М. Ф. Пакетами у них назывались продукты, которые военнопленным присылали, американцам, англичанам, то, что нам надавали в Мосбурге и в Париже.
К. М. Они сохранились?
М. Ф. Я берег. Мы все берегли, потому что не знали, что будет, какая судьба дальше будет у нас. А пакетов было сколько угодно, давали неограниченное количество.
«Вы никому не говорите о том, что поедете домой».

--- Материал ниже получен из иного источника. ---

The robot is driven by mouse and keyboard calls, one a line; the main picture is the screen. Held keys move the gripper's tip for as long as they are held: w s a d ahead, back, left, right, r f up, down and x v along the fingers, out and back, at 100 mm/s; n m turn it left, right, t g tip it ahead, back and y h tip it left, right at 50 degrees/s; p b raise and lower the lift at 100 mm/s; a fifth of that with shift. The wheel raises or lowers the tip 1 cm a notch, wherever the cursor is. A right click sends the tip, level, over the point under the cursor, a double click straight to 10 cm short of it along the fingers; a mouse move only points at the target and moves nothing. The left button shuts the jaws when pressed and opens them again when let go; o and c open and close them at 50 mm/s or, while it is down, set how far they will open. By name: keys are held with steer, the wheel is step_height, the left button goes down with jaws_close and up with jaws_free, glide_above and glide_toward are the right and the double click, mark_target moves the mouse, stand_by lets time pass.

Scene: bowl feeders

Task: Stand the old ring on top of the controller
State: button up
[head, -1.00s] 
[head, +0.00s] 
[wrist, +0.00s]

Я сказал одному, другому, которых знал, что за ними ничего нет, что они вели себя в плену замечательно, то есть так, как подобает советскому генералу. Я говорю: «Давайте телефончики, нет телефонов, давай адрес». Я сказал, когда вернулся от следователя: «Я, товарищи, уезжаю домой». Они говорят: «Мы так и знали, что ты первый уедешь домой, хорошо, что ты едешь». Я говорю, что мне сказали, что я еду домой, но что я в этом не уверен.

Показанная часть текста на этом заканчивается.